What to do. Every line that includes the word "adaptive" is to be listed.

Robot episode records
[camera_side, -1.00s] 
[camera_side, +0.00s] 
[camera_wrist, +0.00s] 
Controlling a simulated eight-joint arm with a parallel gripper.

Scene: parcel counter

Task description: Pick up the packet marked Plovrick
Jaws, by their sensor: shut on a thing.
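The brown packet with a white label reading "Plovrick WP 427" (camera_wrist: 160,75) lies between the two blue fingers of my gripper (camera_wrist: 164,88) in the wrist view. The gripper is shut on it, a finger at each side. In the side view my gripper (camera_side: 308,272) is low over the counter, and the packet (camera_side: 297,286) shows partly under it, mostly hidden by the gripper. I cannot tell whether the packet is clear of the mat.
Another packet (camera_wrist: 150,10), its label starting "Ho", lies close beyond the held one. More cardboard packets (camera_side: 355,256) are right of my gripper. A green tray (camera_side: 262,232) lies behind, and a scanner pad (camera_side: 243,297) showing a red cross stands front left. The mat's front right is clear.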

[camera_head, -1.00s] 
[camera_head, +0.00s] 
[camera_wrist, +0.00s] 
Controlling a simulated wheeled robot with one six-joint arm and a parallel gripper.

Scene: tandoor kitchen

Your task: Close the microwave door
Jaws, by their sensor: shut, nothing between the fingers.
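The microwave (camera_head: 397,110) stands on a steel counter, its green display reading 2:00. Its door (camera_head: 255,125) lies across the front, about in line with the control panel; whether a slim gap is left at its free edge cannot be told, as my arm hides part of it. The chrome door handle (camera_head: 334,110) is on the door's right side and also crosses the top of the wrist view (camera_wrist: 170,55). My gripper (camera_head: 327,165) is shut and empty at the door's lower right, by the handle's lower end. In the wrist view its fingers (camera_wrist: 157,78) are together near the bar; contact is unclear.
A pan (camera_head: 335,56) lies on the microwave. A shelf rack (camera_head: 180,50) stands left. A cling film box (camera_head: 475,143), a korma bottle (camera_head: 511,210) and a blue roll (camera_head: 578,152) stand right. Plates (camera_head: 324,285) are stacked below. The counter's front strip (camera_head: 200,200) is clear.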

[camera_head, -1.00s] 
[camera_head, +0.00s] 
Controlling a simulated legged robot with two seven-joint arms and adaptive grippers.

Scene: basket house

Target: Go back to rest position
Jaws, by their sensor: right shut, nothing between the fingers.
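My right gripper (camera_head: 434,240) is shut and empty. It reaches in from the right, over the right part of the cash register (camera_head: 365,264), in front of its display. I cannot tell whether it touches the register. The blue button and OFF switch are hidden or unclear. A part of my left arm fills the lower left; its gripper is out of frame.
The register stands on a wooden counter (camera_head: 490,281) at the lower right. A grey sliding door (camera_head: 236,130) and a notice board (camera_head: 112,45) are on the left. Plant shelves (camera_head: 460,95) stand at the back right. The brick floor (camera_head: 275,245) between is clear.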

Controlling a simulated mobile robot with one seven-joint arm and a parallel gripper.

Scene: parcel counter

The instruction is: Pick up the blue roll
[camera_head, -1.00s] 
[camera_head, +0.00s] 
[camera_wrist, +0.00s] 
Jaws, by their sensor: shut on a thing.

---

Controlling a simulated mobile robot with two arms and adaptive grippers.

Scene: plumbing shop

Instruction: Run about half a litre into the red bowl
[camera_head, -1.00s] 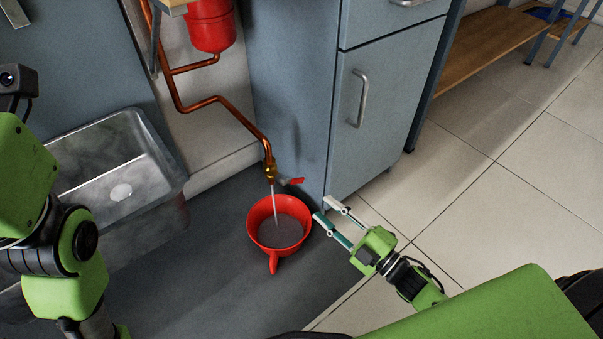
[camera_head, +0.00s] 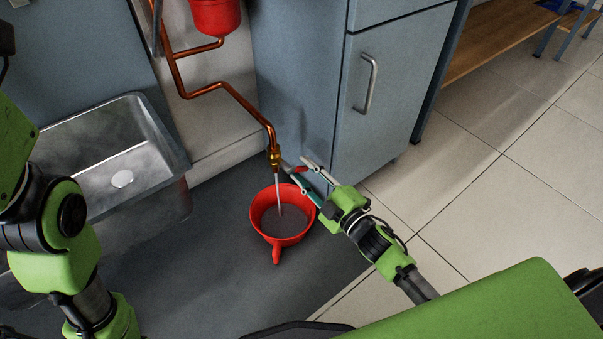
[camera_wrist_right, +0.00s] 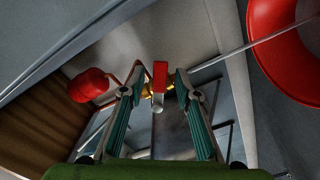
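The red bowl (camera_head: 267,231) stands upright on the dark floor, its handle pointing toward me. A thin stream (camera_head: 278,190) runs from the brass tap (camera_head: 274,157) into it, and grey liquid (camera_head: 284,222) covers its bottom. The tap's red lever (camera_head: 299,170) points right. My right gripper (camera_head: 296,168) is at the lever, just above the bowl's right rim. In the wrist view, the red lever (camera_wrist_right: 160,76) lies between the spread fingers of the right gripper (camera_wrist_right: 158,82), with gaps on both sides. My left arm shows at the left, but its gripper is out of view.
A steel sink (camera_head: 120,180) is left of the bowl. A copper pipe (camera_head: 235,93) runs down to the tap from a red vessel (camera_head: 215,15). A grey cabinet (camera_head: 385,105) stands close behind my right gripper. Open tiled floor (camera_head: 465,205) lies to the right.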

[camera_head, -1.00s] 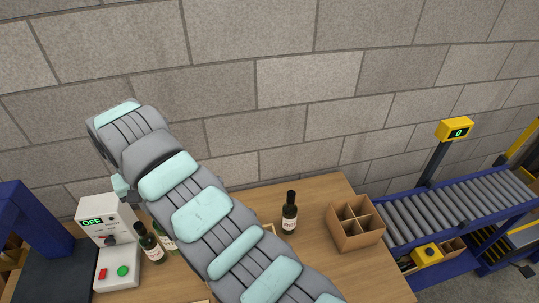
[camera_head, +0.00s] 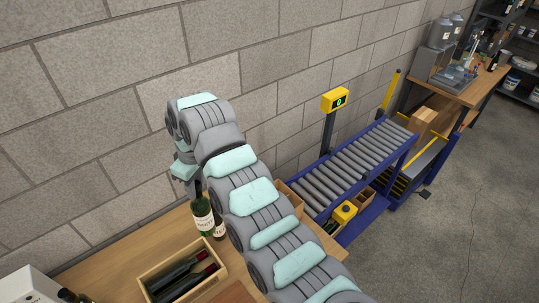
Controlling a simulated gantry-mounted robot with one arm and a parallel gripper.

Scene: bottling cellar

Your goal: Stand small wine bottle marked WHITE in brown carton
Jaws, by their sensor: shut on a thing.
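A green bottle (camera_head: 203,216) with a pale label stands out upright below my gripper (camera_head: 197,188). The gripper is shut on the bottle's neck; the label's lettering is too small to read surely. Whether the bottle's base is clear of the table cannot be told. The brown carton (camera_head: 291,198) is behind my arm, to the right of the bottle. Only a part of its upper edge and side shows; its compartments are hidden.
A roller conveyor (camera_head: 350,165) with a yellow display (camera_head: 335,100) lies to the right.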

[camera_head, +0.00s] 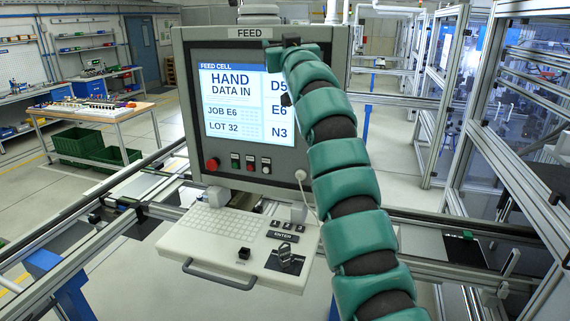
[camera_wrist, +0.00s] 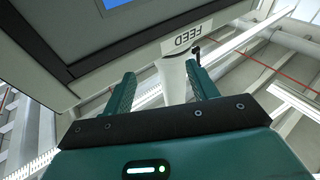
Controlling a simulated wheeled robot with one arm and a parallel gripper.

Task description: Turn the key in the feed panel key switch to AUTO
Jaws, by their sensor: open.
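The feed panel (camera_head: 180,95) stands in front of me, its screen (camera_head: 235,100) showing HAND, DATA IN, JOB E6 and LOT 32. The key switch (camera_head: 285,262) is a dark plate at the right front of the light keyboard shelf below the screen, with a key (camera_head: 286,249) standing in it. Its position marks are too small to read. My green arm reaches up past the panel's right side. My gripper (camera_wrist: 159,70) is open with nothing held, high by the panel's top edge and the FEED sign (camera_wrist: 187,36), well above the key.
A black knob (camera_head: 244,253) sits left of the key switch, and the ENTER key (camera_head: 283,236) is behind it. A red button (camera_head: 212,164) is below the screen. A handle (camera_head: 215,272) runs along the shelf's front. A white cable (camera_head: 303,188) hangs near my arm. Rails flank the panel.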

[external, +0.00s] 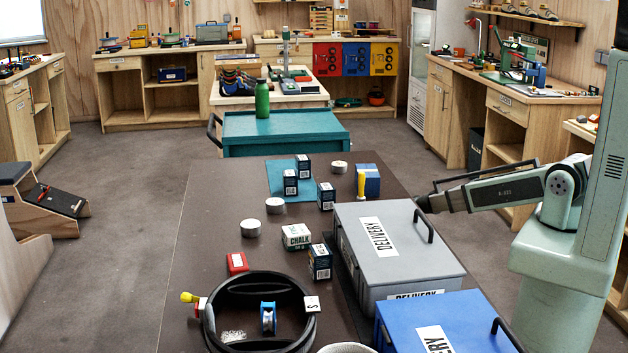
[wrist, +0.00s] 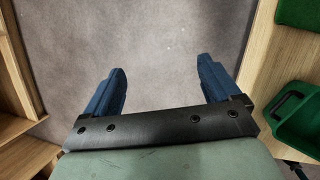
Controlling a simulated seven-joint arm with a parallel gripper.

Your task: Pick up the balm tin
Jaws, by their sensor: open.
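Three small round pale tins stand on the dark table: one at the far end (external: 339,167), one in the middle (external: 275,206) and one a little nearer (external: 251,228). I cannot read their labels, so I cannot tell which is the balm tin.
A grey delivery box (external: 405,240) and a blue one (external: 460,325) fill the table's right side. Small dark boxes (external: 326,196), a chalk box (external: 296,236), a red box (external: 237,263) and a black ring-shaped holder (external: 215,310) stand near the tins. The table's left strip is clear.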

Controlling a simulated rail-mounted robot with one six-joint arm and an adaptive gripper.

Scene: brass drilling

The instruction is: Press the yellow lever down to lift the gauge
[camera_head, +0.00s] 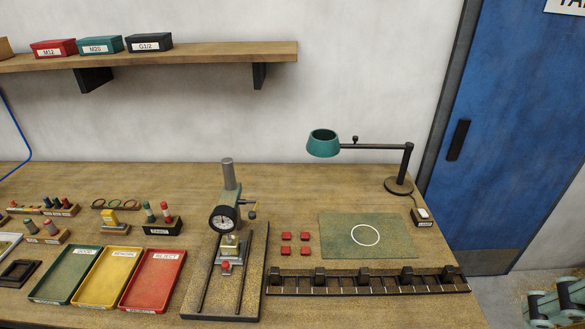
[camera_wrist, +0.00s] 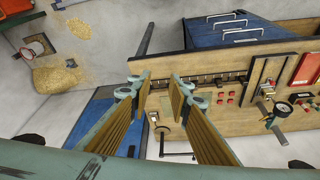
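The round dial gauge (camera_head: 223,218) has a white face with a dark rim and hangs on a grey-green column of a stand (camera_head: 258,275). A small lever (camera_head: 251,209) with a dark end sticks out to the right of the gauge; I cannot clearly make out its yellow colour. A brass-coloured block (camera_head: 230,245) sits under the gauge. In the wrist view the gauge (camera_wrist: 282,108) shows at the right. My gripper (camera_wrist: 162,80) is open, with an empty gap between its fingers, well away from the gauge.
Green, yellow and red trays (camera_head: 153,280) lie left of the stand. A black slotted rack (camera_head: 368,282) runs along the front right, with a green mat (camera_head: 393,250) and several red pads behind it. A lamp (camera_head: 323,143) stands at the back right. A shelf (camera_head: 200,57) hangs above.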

Answer for the task.
Controlling a simulated legged robot with two seven-joint arms and adaptive grippers.
Controlling a simulated mobile robot with two arms and adaptive grippers.
Controlling a simulated rail-mounted robot with one six-joint arm and an adaptive gripper.

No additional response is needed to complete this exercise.